Lady Bird - Review

Director: Greta Gerwig
Cast: Saoirse Ronan, Laurie Metcalf, Tracy Letts, Lucas Hedges, Timothée Chalamet, Beanie Feldstein, Stephen McKinley Henderson, Lois Smith

Having co-written and starred in some of the most acclaimed and beloved female-centred indie films of the past few years (namely Frances Ha and Mistress America), Greta Gerwig has finally stepped behind the camera to direct her self-penned feature, Lady Bird, a comic yet emotional coming-of-age tale. Lady Bird has since become an awards juggernaut and Gerwig has been nominated for Best Director at the Oscars, making her the fifth woman in the ceremony's 90 year history to achieve such an honour.

Christine "Lady Bird" McPherson (Ronan) is a senior student at a Catholic high school in Sacramento, California. Lady Bird has ambitions of attending an Ivy League College in New York and over the course of her senior year, she must navigate her family's financial struggles, turbulent romantic interests and her relationship with her similarly strong-willed mother, Marion (Metcalf).

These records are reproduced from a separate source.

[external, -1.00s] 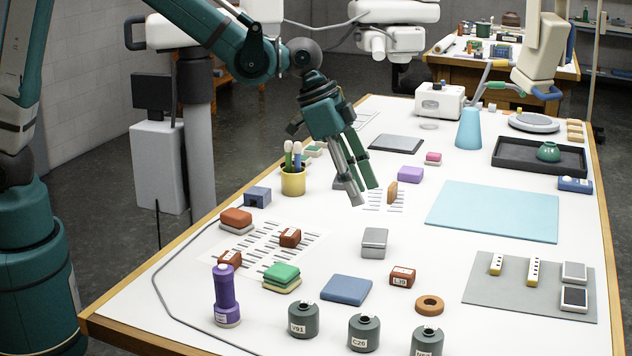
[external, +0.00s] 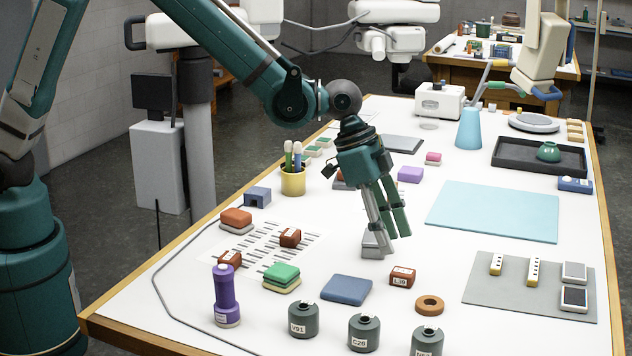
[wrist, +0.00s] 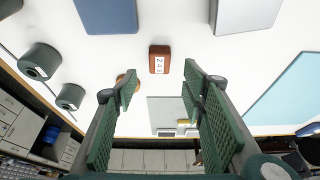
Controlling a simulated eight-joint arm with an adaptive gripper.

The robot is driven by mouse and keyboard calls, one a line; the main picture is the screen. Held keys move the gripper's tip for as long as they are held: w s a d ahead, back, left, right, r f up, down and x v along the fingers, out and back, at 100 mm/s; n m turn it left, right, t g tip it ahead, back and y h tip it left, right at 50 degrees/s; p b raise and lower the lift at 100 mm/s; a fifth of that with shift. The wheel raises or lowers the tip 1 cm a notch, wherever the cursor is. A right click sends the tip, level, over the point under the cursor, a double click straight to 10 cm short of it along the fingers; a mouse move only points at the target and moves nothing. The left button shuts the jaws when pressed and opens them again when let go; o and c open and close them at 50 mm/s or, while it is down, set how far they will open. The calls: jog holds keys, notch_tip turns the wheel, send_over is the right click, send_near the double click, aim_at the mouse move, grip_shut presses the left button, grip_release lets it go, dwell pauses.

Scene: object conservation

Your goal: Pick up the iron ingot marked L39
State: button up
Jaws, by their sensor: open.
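A small red-brown block with a white label (external: 403,275) lies on the white table, front of centre; the label is small but seems to read L39. In the wrist view a red-brown labelled block (wrist: 159,52) sits ahead, between the lines of the fingers; its label is hard to read. My gripper (external: 393,243) is open and empty, above and just behind the block in the external view. In the wrist view my gripper (wrist: 158,86) shows two green fingers wide apart, with the block beyond their tips. Two similar red-brown blocks (external: 290,238) (external: 230,258) lie to the left.
A grey block (external: 373,250) is partly hidden behind my fingers. A blue pad (external: 346,290) lies left of the labelled block, and an orange-brown ring (external: 430,304) lies to its front right. Grey labelled canisters (external: 364,333) stand along the front. A grey mat (external: 490,300) lies right.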

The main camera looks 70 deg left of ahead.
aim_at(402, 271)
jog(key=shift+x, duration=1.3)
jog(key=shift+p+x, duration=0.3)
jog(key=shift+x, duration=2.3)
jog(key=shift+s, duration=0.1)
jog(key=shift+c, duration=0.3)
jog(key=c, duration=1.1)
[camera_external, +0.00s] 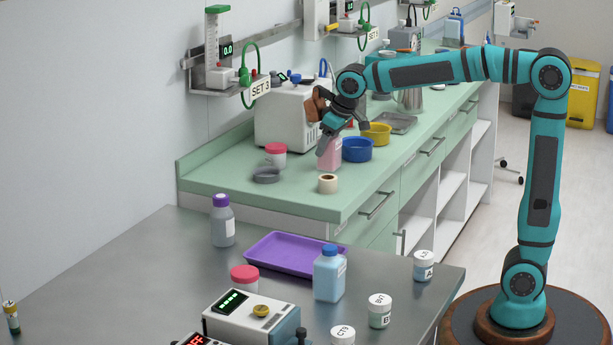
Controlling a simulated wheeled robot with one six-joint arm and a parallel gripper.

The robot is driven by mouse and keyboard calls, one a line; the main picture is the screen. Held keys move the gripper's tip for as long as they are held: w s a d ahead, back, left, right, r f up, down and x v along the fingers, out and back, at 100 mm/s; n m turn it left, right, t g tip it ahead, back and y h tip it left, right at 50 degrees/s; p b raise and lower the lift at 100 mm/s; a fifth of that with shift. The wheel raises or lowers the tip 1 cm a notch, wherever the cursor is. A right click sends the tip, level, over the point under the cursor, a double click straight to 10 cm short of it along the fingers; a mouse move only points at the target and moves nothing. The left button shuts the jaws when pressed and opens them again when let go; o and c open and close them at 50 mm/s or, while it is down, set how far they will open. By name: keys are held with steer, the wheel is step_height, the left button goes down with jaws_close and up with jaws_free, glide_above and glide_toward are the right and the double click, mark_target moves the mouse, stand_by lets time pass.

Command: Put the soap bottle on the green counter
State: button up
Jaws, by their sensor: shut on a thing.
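My gripper (327,142) is over the green counter (222,178), shut on a pink bottle (329,158), which I take to be the soap bottle. The bottle is upright, and the fingers hide its upper part. Its base is at or just above the counter top; I cannot tell whether it touches. It is between a white jar with a red lid (276,155) and a blue bowl (357,149).
A tape roll (328,184) and a grey dish (266,175) sit near the counter's front. A white machine (285,115) stands behind. A yellow bowl (377,133) is to the right. The steel table (140,265) in front holds a purple tray (290,254) and a blue bottle (329,276).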

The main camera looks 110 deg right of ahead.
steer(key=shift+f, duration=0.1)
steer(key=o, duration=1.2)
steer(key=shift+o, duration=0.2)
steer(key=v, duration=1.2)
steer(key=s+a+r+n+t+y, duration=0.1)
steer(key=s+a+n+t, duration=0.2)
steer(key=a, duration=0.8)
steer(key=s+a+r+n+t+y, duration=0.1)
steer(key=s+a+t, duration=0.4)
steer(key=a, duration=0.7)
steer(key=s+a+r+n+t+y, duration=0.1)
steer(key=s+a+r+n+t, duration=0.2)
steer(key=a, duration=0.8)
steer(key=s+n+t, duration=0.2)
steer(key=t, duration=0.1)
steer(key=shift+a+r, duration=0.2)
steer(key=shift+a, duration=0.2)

Very loosely inspired by Gerwig's own upbringing in Sacramento, Lady Bird is an ode to many things, but firstly it's a love letter to the director's home town. It's a town that Lady Bird can't wait to spread her wings and soar far away from, with the hopes of one day being surrounded by culture on the East Coast. But Sacramento has impacted her far more deeply than she knows - it's her home, and ultimately, her heart. It's a notion that rings painfully true, and even if audiences don't recognise the locations they see on screen, they'll relate to the feelings that Lady Bird has attached to them. Rather than following a strict structure that adheres to conventional story beats, Lady Bird captures an extended series of moments that are bruising and resonant. The film is a 90-minute trip down memory lane, enriched by Gerwig and DP Sam Levy's decision to create a visual style reminiscent of a photo album.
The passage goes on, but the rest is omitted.